**Task goal:**
Begin at the line containing "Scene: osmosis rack" in the entries below and end at the line containing "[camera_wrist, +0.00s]"; transcribe that range exactly and nothing outside it.

..............................

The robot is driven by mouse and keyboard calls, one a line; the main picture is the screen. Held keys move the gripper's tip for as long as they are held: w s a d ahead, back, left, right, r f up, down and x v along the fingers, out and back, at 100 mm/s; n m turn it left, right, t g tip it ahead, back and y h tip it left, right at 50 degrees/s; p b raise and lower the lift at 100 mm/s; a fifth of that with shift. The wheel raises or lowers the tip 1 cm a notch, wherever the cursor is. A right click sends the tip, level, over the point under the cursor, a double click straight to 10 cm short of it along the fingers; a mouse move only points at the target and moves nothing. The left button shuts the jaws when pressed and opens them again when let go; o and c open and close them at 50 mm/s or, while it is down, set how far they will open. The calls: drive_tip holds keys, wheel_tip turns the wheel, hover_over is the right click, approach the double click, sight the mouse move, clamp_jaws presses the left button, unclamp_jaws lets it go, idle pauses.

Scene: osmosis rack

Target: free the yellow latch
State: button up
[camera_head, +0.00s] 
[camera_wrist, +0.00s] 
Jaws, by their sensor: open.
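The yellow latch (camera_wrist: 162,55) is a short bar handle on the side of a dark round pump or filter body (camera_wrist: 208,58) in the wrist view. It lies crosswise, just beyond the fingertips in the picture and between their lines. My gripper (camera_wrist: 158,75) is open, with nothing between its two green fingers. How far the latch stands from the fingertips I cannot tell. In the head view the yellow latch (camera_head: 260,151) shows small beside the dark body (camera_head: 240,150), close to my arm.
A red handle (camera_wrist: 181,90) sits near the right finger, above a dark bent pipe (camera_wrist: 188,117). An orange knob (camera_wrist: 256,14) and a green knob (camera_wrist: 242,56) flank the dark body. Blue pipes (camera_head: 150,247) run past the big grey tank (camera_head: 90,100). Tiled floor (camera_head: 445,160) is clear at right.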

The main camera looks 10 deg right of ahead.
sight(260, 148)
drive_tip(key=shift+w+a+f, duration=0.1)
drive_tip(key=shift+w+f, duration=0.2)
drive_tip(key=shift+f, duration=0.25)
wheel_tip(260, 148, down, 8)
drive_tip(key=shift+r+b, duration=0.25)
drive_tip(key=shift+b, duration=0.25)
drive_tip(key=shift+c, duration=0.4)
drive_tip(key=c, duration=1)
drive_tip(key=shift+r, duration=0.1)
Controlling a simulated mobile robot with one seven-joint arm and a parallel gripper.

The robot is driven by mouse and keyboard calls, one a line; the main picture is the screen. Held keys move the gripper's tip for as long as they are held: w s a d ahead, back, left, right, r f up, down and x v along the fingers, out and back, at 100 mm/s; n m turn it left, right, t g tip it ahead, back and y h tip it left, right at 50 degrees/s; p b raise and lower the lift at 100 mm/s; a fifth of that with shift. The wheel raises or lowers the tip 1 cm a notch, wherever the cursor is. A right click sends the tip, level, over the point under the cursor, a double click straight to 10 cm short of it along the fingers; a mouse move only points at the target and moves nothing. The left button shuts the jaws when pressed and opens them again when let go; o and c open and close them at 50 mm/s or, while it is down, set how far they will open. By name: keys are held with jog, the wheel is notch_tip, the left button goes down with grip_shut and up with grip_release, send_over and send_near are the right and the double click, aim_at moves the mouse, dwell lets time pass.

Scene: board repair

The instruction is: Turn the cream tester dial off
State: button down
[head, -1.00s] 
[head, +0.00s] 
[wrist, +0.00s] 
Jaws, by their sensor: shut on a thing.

..............................

**Expected answer:**
Scene: osmosis rack

Target: free the yellow latch
State: button up
[camera_head, +0.00s] 
[camera_wrist, +0.00s] 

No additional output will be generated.